Note. All models include school, grade, year, year-by-grade, and school-by-grade fixed effects. Robust clustered standard errors are reported in parentheses. N = 36,850 student-years. ESL = English as a second language.

p < .05. **p < .01. ***p < .001 (two-tailed).

Results for Blacks appear in Table 4. In this case, the concentration of low-income students has a significant negative effect on reading achievement. By contrast, achievement growth is insensitive to the concentration of Black students. As in the sample for all students, the effects of magnet schools are negative and those of enhanced option schools are positive, with the enhanced option effect again larger in mathematics than in reading and statistically significant in both subjects. Thus, the effects of enhanced option schools pertain to the Black students who constitute the vast majority of their student populations.⁶ Online Appendix Table A4 (available at http://epa.sagepub.com/supplemental) shows that of the school composition and school type effects, only the enhanced option effects are significantly different in the Black and White subsamples.

Table 4

Effects of School Composition and School Type in Reading and Mathematics for Black Students

	Reading		Math
Prior year’s achievement	0.66***	0.66***	0.68***	0.68***
	(0.005)	(0.005)	(0.006)	(0.006)
Female	0.47*	0.46*	−0.29	−0.30
	(0.23)	(0.23)	(0.23)	(0.23)
Free/reduced lunch	−3.54***	−3.54***	−2.99***	−2.99***
	(0.27)	(0.27)	(0.27)	(0.27)
Handicapped	−10.65***	−10.66***	−12.26***	−12.26***
	(0.46)	(0.46)	(0.46)	(0.45)
ESL	1.84**	1.85**	2.35***	2.35***
	(0.63)	(0.63)	(0.60)	(0.60)
School change (within year)	−1.01*	−1.02*	−1.96***	−1.97***
	(0.43)	(0.43)	(0.47)	(0.47)
Student mobility (structural)	−2.45***	−2.38***	−2.15***	−2.02***
	(0.47)	(0.47)	(0.56)	(0.55)
School change (other switch)	−1.11**	−1.08**	−1.10*	−1.05*
	(0.36)	(0.36)	(0.44)	(0.44)
Prior year’s discipline problem	−2.58***	−2.58***	−2.70***	−2.69***
	(0.25)	(0.25)	(0.28)	(0.28)
Proportion Black (grade)	−1.25	−0.58	2.81	4.04
	(2.54)	(2.51)	(3.47)	(3.41)
Proportion free/reduced lunch (grade)	−4.81*	−5.50*	−4.97	−6.07
Proportion free/reduced lunch (grade)	(2.43)	(2.47)	(3.51)	(3.50)
Magnet/design center		−3.02**		−4.82**
		(1.10)		(1.84)
Enhanced option		6.30*		12.71***
		(2.55)		(3.86)

Note. All models include school, grade, year, year-by-grade, and school-by-grade fixed effects. Robust clustered standard errors are reported in parentheses. N = 40,552 student-years. ESL = English as a second language.

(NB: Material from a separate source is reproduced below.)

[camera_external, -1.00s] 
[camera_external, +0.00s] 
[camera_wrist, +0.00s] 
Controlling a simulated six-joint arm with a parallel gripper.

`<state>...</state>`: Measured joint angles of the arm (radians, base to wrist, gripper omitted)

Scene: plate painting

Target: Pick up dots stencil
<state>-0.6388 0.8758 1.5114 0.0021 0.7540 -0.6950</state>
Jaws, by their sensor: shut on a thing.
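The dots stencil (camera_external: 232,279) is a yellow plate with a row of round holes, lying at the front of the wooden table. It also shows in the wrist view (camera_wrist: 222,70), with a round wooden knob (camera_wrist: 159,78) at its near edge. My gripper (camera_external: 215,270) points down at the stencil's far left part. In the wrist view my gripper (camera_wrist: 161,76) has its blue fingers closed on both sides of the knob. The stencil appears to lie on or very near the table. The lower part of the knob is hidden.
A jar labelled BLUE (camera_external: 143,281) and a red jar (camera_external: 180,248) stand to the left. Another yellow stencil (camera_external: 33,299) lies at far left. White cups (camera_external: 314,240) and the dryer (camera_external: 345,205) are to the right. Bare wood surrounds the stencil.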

p < .05. **p < .01. ***p < .001 (two-tailed).

Robustness Checks

We estimated a variety of additional models to assess the robustness of our findings to modeling assumptions. Full results from these models are available on request.

Collinearity of Percent Black and Percent Free Lunch

One concern is that the negative effects of the percentage of students on free and reduced-price lunch coupled with non-significant, positive coefficients for percent Black might reflect a pattern of collinearity rather than school effects. (Percent Black and percent free lunch are correlated at .62.) To check for this possibility, we re-estimated each of the models in Tables 3 and 4 with only one compositional indicator (racial composition or poverty composition). We found that percent free and reduced-price lunch retained its negative effect in each model, with the significant effects for Blacks remaining significant in the robustness check. Meanwhile, the coefficients for percent Black never achieved statistical significance, although they sometimes changed sign from positive to negative. Thus, it is unlikely that collinearity has accounted for our findings.

Compositional Effects Between Schools Versus Effects Across Grades Within Schools

A second issue is that our models do not distinguish between differences across schools in compositional change and those that reflect differences across grades within schools. We assessed this possibility by including school-by-year fixed effects. These models preclude estimation of school type effects (because school types do not vary within schools in a given year) but they allow estimation of compositional effects, focusing on differences across grades within schools. As in our original models, these results failed to yield significant effects for racial composition, and as depicted in Online Appendix Table A5 (available at http://epa.sagepub.com/supplemental), all the coefficients were small and positive. At the same time, the coefficients for poverty composition remained negative and similar to those in the original results, with the exception of the coefficients in math for Whites and in reading for Blacks, both of which dropped to near zero. However, even these differences from the original model were not statistically significant. On the whole, and particularly with respect to our main question about racial composition effects, the results are robust to the inclusion of school-by-year fixed effects.⁷

Inclusion of Additional Tests of Prior Achievement as Student Controls

A third concern is that whereas school fixed effects rule out selectivity among schools that change composition and type, we have relied on statistical modeling to adjust for selectivity among students who attend schools of different types and compositions. We can increase the rigor of this control by taking into account a second prior test score, which we do in two alternate ways: including a second year of prior achievement (i.e., a 2-year lag) and including prior achievement in the opposite subject (i.e., controlling for prior math score in the reading analysis and vice versa). For comparability, we maintained the original sample by imputing a second test score for cases that had only one. As portrayed in Online Appendix Table A6 (available at http://epa.sagepub.com/supplemental), the original results (left column) are highly robust to both alternative specifications (middle two columns), as the coefficients closely replicate those of the original models and yield the same conclusions.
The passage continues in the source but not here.